### EXERCISE DETAILS
Extract every line that contains the string "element".

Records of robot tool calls
-----

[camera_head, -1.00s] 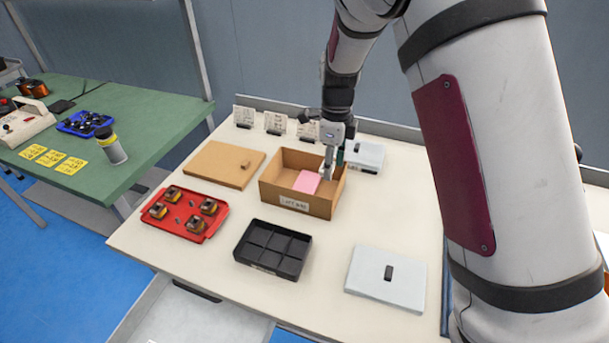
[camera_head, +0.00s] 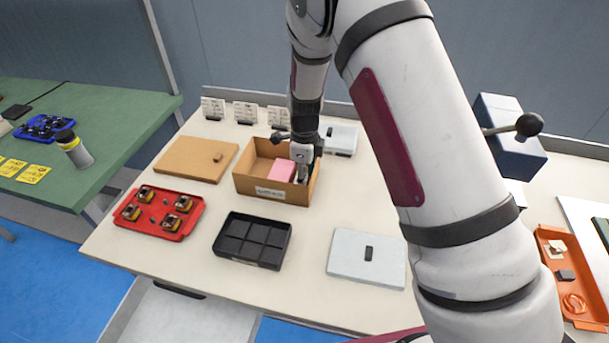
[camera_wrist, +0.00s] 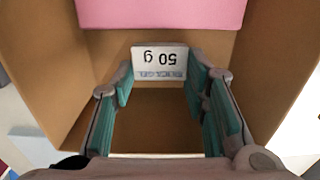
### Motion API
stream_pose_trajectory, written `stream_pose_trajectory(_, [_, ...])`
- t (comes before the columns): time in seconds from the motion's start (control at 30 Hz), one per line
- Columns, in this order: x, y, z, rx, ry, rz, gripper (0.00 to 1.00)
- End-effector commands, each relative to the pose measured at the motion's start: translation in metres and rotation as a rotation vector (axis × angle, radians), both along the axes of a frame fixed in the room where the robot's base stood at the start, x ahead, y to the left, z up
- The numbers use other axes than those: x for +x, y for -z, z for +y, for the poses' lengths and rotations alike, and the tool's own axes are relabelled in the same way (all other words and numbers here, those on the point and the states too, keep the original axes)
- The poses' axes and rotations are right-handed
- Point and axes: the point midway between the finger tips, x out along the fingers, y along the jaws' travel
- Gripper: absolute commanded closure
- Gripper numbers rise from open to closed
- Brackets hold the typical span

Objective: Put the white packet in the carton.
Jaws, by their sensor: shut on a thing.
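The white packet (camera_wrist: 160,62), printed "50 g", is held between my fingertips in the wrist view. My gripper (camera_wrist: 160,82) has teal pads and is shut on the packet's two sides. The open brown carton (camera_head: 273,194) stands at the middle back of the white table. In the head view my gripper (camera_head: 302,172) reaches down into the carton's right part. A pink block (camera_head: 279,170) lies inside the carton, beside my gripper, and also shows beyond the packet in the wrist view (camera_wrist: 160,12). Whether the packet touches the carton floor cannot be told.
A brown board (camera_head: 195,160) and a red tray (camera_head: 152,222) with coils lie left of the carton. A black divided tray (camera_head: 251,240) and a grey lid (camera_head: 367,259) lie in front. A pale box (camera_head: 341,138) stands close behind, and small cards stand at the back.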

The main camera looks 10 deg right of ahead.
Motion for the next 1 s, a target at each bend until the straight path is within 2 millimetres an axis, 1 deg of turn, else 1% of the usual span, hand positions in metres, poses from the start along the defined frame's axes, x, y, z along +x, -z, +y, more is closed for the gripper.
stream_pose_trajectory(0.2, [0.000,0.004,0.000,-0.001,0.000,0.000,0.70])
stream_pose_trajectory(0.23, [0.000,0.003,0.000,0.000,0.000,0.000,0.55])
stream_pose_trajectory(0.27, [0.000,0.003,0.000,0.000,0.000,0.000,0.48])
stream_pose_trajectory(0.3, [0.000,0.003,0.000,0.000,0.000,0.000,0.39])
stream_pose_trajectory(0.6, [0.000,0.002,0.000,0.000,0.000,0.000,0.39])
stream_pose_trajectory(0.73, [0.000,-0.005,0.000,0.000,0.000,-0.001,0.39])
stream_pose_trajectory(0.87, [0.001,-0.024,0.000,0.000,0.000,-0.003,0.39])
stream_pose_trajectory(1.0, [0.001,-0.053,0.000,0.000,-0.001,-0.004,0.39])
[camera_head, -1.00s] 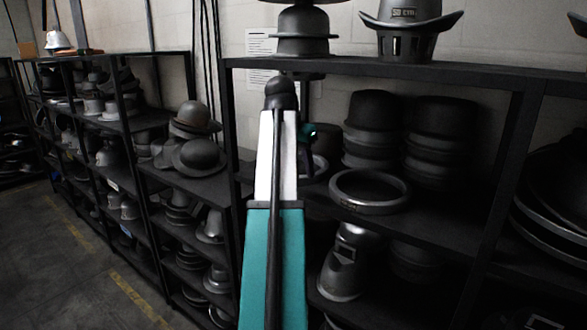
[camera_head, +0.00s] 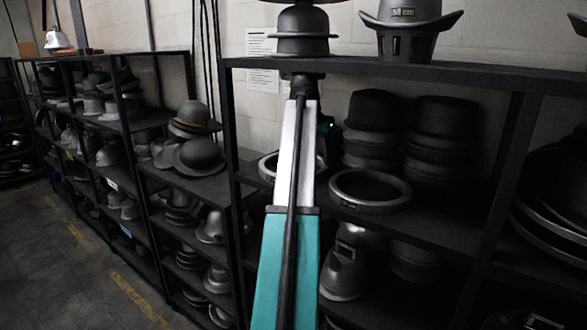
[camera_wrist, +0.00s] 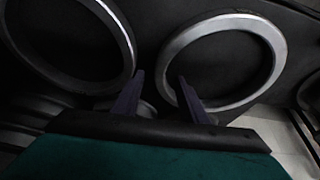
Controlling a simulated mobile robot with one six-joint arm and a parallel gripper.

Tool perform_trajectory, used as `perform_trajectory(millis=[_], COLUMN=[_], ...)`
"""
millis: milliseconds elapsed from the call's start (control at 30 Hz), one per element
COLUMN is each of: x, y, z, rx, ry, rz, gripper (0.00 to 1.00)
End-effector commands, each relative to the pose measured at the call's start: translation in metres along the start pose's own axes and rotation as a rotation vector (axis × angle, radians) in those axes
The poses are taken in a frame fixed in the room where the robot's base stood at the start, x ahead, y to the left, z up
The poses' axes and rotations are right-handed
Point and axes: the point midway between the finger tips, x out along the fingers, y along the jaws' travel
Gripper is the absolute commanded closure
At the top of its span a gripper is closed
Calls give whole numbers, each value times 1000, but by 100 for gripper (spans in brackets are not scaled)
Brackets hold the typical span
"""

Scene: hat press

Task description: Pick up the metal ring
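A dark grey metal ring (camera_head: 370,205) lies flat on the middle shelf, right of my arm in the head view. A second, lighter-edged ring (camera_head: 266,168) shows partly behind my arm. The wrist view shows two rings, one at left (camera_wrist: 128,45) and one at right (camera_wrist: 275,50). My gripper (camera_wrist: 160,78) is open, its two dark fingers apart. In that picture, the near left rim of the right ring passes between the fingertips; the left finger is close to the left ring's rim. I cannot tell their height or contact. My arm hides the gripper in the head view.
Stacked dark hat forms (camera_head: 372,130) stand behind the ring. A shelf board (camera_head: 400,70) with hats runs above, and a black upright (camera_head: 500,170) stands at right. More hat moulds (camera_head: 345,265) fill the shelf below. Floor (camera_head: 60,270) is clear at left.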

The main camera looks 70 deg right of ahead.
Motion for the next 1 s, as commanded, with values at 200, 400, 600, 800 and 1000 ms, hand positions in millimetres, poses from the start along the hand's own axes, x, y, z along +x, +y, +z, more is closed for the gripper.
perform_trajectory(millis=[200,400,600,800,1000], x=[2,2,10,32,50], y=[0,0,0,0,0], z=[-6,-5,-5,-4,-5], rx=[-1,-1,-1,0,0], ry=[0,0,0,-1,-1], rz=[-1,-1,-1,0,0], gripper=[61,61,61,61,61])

-----

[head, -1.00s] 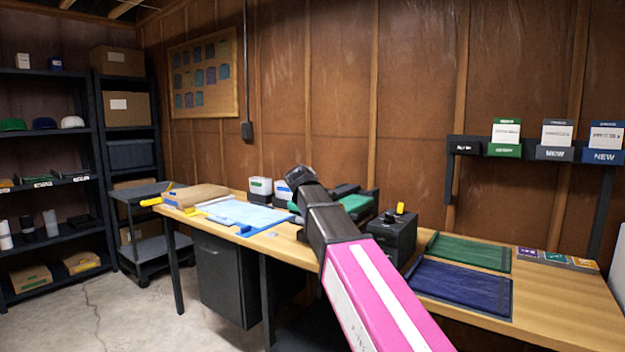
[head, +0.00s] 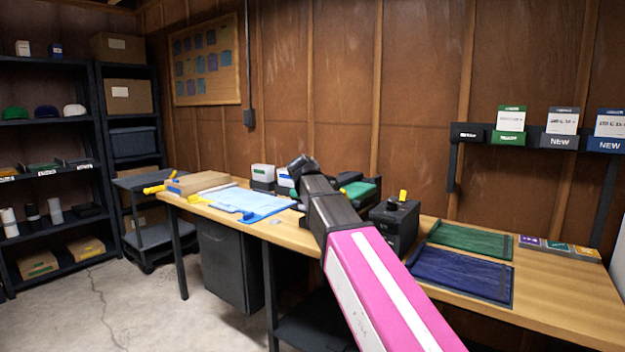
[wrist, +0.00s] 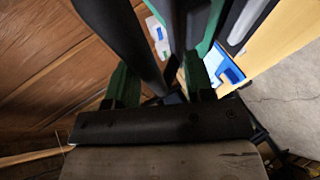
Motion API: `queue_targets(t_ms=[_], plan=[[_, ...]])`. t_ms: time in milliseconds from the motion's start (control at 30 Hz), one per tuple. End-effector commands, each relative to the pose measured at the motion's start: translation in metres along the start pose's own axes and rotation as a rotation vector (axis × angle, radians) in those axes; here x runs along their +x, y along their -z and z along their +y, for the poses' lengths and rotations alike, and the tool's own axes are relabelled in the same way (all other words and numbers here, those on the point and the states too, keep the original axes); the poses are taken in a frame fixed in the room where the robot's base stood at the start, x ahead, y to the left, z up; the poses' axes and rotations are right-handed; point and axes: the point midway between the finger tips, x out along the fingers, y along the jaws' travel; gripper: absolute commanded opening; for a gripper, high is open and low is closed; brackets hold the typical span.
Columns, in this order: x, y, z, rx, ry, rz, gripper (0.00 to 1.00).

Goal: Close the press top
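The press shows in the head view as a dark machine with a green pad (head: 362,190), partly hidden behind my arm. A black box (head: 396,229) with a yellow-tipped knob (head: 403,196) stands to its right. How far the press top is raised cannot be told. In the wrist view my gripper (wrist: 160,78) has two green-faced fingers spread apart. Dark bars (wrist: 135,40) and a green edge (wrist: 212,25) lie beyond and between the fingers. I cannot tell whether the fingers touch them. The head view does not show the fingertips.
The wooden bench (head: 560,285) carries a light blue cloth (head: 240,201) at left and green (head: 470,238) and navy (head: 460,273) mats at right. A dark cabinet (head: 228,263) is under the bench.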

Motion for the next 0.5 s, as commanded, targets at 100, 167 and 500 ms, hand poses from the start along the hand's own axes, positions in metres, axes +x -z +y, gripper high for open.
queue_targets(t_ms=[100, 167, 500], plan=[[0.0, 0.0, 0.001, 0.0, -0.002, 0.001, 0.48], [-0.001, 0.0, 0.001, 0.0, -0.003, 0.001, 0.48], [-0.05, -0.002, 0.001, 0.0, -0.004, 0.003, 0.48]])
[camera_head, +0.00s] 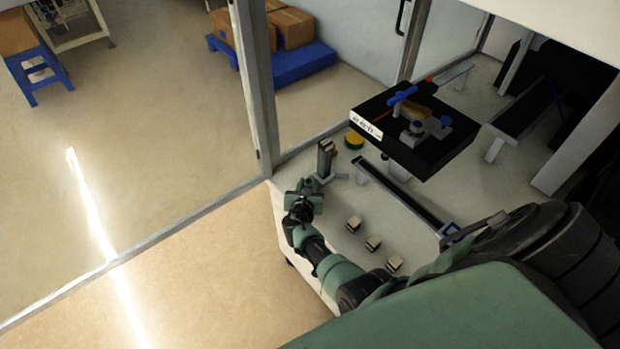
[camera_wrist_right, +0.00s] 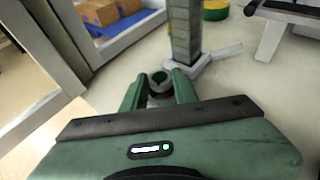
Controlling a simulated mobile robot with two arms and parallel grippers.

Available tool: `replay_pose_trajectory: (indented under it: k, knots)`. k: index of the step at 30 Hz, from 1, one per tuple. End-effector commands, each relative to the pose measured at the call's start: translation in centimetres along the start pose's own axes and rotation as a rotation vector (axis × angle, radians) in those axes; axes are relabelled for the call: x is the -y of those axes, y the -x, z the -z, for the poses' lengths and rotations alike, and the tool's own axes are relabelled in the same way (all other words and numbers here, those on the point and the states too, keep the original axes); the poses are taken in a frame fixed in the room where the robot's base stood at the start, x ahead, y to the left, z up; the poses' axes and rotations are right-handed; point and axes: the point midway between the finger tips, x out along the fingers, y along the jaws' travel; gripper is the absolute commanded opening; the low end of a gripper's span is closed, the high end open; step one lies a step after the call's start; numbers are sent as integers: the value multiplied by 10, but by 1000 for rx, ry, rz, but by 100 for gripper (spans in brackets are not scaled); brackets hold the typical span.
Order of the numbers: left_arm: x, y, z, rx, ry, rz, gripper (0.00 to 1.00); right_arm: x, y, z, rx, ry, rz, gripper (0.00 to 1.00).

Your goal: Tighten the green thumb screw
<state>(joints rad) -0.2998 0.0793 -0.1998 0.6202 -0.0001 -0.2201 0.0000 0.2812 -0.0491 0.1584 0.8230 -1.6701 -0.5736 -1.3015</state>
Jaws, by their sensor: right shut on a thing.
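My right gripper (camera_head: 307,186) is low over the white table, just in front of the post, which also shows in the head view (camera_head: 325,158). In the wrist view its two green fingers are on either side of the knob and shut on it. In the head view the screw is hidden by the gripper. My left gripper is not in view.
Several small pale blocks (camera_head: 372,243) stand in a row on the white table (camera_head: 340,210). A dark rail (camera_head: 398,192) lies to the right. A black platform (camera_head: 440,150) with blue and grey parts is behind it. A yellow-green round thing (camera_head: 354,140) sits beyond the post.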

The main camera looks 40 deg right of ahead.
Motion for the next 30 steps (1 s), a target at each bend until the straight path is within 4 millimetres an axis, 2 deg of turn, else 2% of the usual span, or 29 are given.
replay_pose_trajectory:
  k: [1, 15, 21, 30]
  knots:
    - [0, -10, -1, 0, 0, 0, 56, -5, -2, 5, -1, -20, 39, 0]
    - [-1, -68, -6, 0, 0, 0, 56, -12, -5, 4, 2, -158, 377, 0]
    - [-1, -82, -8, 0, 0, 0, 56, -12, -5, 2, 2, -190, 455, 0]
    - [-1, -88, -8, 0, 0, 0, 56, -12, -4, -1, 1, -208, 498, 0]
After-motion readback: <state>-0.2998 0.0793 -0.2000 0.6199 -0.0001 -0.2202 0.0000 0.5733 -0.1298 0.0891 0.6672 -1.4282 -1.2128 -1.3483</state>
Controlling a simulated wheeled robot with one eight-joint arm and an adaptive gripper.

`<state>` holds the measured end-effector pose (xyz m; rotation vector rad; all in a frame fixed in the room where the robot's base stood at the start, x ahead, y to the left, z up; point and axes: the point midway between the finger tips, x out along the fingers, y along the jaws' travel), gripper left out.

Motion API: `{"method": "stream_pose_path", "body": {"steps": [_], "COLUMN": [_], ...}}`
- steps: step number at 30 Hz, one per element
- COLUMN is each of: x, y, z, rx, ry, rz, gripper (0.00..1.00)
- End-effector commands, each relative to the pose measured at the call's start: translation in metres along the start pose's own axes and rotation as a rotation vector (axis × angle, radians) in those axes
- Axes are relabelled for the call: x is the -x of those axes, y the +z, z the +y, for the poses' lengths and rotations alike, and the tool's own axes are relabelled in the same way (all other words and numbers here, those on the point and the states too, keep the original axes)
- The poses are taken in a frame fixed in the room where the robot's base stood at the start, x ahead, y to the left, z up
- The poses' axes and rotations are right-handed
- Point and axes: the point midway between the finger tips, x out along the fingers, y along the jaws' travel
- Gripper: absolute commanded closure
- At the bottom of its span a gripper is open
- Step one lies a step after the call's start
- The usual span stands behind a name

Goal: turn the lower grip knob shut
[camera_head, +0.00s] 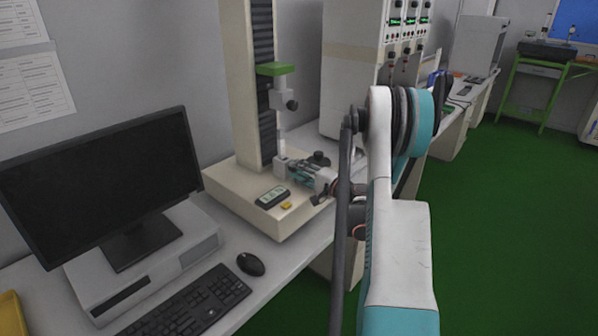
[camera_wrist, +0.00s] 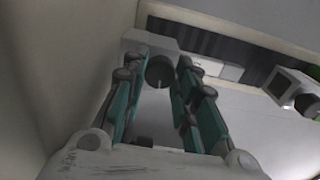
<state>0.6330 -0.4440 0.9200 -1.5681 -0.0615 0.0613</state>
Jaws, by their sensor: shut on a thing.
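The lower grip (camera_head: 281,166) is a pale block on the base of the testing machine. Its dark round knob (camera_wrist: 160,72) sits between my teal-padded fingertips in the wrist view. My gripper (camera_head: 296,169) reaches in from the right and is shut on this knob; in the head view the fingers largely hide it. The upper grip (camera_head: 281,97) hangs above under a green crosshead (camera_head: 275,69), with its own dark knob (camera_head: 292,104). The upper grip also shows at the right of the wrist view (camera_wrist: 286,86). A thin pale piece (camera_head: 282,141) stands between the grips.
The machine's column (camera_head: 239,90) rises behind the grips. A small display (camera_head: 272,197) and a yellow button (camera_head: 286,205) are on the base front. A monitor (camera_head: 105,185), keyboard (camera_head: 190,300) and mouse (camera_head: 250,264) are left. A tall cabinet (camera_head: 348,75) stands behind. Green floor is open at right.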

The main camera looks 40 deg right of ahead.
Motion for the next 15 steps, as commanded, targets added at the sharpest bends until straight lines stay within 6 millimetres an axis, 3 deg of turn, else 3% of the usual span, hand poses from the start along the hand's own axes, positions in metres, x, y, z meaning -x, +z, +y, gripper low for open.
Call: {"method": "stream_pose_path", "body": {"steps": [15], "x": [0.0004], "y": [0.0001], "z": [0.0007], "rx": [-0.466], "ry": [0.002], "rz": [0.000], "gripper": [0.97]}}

-----

### EXPECTED ANSWER
millis: milliseconds elapsed from the call's start (control at 30 Hz), one per element
- steps: step number at 30 Hz, one per element

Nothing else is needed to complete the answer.